───── EXTRACTED MATERIAL

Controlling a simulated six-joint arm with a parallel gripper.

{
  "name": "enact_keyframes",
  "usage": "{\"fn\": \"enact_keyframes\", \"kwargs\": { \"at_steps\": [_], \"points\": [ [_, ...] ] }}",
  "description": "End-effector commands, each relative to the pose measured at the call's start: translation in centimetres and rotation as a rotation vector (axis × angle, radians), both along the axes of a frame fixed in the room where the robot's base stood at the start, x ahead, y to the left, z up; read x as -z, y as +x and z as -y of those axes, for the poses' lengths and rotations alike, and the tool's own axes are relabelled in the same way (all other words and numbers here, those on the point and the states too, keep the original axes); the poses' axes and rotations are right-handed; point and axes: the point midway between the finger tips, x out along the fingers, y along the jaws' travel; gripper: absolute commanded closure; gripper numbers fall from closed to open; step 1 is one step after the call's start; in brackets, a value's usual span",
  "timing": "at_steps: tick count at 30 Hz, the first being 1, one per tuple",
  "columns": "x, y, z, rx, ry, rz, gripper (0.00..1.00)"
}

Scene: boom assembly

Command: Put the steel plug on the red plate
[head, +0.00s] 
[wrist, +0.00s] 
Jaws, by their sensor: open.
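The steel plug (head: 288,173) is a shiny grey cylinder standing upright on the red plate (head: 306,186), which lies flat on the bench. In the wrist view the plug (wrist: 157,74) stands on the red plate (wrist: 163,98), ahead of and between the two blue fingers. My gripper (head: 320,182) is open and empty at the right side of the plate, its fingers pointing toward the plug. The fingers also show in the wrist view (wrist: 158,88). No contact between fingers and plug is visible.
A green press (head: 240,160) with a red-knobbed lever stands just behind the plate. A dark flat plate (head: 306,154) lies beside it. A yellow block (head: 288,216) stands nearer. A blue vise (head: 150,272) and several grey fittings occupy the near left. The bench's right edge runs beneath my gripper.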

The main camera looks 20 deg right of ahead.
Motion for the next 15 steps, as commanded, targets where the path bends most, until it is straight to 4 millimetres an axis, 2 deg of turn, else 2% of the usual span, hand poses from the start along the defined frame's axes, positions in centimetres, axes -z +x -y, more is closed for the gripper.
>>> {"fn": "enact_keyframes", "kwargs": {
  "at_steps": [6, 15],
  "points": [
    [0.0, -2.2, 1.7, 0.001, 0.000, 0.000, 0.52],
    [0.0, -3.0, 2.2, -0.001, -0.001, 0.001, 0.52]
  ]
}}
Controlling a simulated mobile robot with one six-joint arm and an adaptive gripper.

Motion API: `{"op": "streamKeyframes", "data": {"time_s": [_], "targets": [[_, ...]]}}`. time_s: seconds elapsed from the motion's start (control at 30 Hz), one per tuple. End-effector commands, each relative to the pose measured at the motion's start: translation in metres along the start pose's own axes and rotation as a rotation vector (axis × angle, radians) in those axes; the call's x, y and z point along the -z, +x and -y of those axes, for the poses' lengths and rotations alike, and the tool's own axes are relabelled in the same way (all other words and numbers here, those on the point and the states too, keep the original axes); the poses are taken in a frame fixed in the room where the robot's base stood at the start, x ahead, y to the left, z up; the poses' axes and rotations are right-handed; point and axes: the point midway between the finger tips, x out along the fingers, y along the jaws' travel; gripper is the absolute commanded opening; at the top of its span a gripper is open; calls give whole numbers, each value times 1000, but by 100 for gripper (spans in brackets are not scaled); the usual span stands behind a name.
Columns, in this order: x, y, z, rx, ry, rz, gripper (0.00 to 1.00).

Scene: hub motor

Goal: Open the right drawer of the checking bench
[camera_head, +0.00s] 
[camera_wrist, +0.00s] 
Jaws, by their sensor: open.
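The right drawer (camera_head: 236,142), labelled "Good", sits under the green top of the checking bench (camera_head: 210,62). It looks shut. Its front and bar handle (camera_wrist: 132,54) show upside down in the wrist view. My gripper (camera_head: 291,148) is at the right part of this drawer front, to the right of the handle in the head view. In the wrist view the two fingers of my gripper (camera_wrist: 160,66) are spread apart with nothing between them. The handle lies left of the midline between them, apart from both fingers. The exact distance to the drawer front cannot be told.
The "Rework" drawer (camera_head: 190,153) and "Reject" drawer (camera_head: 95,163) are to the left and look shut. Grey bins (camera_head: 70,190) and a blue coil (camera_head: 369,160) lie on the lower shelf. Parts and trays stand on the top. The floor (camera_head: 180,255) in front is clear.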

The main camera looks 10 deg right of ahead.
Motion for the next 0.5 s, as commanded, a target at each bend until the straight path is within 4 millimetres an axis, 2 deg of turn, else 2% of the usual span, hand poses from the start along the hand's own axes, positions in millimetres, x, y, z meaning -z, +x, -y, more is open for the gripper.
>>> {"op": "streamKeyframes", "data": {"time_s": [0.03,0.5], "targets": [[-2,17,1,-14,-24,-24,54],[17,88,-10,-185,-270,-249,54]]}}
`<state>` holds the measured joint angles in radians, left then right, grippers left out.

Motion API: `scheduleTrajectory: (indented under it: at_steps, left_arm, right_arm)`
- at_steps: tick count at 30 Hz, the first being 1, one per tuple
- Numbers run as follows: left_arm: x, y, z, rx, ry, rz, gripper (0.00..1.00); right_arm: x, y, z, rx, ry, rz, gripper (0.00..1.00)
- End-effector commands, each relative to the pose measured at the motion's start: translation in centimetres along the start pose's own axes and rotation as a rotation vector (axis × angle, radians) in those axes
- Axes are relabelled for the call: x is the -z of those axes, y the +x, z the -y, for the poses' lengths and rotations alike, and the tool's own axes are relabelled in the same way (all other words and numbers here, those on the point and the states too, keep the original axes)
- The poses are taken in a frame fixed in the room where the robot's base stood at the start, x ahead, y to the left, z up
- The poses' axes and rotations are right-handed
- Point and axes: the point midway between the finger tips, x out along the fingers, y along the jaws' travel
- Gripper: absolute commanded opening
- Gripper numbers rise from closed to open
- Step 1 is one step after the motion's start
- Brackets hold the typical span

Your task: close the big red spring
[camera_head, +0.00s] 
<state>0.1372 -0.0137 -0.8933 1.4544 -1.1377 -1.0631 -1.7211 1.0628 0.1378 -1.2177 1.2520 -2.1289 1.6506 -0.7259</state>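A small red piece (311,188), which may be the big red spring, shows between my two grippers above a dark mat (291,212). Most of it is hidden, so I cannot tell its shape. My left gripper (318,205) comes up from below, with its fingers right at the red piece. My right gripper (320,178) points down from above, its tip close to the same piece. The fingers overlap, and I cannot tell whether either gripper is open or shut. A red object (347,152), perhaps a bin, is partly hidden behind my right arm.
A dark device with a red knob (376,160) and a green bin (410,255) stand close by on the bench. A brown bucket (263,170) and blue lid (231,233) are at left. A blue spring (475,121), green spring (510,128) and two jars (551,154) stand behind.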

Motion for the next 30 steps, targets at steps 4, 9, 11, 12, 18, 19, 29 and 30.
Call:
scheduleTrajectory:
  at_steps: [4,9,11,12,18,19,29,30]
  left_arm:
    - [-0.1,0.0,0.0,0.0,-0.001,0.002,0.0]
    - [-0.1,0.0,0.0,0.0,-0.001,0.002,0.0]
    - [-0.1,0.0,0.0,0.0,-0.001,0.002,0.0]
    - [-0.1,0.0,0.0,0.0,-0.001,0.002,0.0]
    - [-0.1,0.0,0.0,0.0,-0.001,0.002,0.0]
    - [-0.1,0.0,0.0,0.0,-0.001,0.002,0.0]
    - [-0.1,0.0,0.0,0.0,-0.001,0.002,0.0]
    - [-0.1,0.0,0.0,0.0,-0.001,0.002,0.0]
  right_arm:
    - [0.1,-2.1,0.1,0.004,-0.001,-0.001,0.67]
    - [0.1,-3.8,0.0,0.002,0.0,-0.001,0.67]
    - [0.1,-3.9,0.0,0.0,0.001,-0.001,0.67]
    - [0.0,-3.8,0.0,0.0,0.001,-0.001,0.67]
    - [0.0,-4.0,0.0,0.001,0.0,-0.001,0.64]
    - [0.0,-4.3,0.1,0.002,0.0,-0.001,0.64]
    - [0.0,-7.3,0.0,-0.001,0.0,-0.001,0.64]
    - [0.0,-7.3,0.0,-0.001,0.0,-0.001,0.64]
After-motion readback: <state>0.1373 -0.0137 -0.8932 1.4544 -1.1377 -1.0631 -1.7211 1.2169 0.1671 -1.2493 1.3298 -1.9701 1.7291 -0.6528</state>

──────────

◆ GIVEN REQUEST
Each line in the listing above that contains "path" should be copied.

◆ ANSWER IN FULL
Motion for the next 15 steps, as commanded, targets where the path bends most, until it is straight to 4 millimetres an axis, 2 deg of turn, else 2% of the usual span, hand poses from the start along the defined frame's axes, positions in centimetres, axes -z +x -y, more is closed for the gripper.
Motion for the next 0.5 s, as commanded, a target at each bend until the straight path is within 4 millimetres an axis, 2 deg of turn, else 2% of the usual span, hand poses from the start along the hand's own axes, positions in millimetres, x, y, z meaning -z, +x, -y, more is open for the gripper.

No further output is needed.